(Records of robot episodes)
***

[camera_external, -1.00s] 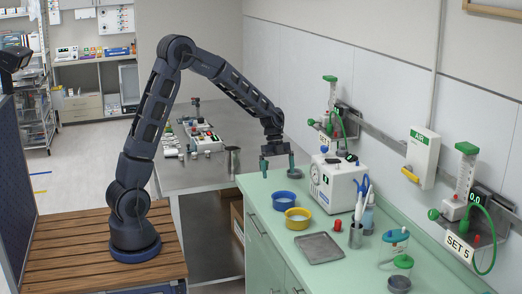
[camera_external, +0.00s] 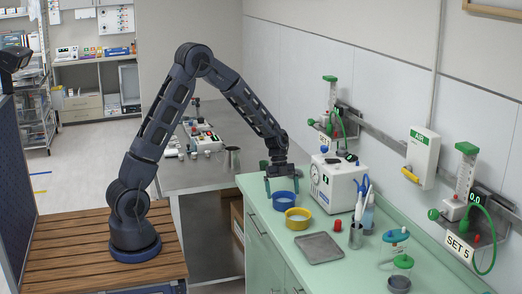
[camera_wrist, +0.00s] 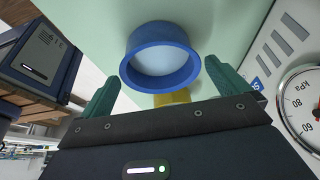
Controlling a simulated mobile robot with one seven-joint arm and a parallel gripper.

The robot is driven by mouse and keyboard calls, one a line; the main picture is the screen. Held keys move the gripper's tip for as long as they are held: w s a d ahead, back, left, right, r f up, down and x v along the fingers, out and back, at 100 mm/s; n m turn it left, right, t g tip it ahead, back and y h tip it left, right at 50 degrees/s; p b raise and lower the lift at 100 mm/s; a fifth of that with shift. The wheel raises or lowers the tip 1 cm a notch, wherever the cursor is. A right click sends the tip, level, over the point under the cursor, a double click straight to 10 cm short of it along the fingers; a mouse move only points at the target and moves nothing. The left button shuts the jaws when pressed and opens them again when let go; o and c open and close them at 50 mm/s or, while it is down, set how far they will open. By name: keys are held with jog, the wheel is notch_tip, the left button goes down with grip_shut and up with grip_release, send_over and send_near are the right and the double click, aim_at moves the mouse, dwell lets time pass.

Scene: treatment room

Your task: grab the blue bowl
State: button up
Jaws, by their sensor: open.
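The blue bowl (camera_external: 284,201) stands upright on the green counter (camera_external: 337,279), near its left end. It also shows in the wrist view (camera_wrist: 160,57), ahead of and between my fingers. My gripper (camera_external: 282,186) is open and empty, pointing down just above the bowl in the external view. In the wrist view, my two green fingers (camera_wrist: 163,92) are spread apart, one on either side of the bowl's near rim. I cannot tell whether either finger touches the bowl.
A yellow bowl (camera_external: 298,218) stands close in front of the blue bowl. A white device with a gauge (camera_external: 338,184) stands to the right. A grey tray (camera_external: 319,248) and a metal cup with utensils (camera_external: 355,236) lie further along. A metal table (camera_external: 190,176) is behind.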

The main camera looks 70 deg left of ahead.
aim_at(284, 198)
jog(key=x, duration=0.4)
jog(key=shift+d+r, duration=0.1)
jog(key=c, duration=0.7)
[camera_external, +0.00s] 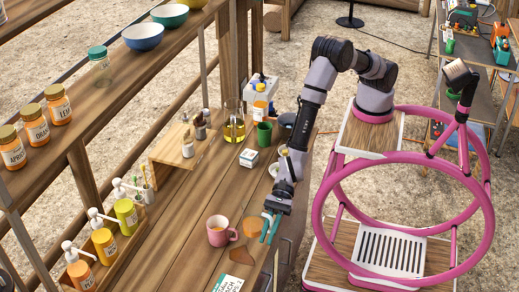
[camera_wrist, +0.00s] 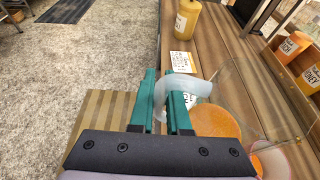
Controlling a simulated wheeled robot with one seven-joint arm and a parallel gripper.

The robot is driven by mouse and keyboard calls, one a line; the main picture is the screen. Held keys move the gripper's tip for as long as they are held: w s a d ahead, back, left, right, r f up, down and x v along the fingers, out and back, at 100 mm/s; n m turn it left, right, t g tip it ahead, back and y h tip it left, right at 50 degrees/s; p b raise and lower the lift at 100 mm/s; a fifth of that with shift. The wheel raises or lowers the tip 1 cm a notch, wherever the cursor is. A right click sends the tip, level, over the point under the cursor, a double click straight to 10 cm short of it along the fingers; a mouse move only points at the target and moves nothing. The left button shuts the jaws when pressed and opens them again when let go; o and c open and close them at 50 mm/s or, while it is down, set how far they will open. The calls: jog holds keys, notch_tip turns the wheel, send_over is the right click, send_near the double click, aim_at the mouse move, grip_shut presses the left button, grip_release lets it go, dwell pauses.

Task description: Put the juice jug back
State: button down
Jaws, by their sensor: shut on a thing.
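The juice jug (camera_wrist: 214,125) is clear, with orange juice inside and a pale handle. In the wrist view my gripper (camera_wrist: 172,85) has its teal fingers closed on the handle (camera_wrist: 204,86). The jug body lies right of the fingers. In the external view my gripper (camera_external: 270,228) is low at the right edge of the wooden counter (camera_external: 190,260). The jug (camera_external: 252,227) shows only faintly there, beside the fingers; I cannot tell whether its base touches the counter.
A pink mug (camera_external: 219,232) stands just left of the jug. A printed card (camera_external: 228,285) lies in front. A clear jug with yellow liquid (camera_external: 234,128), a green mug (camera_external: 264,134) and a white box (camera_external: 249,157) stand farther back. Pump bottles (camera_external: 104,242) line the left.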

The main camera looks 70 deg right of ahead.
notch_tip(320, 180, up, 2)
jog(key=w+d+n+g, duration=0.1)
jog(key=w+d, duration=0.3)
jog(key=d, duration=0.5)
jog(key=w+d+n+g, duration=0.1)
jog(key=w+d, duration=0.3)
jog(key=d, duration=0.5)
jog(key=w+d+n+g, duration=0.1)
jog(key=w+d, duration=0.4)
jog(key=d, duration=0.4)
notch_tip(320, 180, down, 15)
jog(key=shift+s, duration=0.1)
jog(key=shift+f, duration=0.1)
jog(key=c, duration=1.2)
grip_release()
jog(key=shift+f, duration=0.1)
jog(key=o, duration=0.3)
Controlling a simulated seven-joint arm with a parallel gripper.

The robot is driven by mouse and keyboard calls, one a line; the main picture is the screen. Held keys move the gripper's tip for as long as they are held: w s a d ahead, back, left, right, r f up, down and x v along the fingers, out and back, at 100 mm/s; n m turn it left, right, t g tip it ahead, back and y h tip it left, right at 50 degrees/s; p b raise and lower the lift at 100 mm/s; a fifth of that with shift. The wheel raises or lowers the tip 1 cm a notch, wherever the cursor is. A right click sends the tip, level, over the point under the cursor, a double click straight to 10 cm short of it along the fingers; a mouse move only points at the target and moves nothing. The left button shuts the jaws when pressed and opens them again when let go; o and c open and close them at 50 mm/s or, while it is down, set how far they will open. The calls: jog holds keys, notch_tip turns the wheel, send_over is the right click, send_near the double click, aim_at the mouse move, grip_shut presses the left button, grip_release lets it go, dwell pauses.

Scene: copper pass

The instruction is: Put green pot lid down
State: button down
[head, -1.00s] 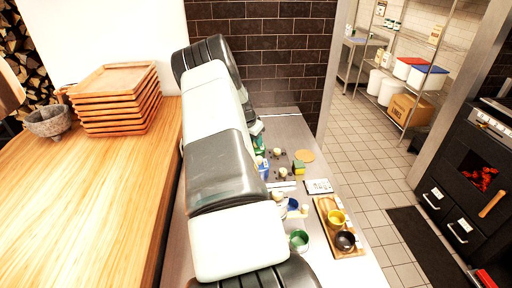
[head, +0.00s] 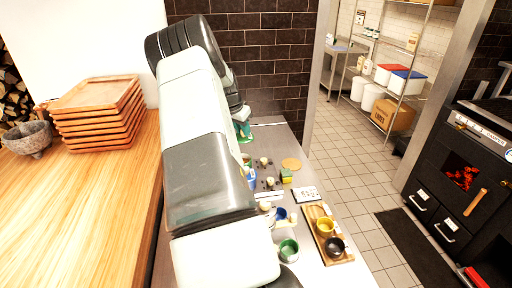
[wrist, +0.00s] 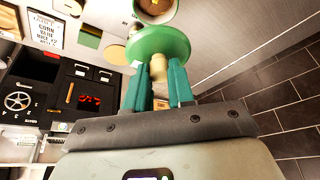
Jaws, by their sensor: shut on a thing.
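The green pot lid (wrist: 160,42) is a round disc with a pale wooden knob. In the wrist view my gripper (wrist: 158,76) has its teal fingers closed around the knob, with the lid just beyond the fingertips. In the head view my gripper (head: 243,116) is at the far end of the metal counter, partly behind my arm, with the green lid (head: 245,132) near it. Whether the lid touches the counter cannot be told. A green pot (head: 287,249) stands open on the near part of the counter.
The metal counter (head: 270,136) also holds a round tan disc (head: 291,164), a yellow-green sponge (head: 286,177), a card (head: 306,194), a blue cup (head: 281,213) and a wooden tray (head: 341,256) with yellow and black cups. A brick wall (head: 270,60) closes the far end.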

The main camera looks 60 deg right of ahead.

***

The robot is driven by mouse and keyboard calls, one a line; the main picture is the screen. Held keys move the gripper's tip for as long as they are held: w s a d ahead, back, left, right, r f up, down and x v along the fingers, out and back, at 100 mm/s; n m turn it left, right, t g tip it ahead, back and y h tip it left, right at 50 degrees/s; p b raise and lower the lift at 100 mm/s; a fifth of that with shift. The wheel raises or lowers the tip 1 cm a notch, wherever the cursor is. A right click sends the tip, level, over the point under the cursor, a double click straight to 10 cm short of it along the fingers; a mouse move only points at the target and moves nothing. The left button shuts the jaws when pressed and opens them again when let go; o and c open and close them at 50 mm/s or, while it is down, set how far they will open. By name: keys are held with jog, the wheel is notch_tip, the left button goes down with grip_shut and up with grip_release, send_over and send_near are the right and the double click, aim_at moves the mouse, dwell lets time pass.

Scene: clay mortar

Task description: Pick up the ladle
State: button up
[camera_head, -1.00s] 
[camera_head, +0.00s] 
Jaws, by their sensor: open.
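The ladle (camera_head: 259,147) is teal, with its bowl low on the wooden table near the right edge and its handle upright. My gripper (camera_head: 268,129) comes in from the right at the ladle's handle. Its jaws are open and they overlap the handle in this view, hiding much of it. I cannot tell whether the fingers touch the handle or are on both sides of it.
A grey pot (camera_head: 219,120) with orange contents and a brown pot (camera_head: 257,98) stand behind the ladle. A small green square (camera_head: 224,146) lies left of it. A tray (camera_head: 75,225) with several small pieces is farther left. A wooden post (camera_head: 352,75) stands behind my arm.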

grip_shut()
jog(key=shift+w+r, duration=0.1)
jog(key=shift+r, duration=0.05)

***

• _Exercise goal_
Your first line is the one with "The main camera looks 70 deg left of ahead.", and your last is the one with "Controlling a simulated wheeled". Copy those and every line between them exactly, without any pictures.

• _Answer_
The main camera looks 70 deg left of ahead.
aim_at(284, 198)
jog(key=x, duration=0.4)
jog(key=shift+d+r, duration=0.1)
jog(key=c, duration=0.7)
[camera_external, +0.00s] 
[camera_wrist, +0.00s] 
Controlling a simulated wheeled robot with one seven-joint arm and a parallel gripper.

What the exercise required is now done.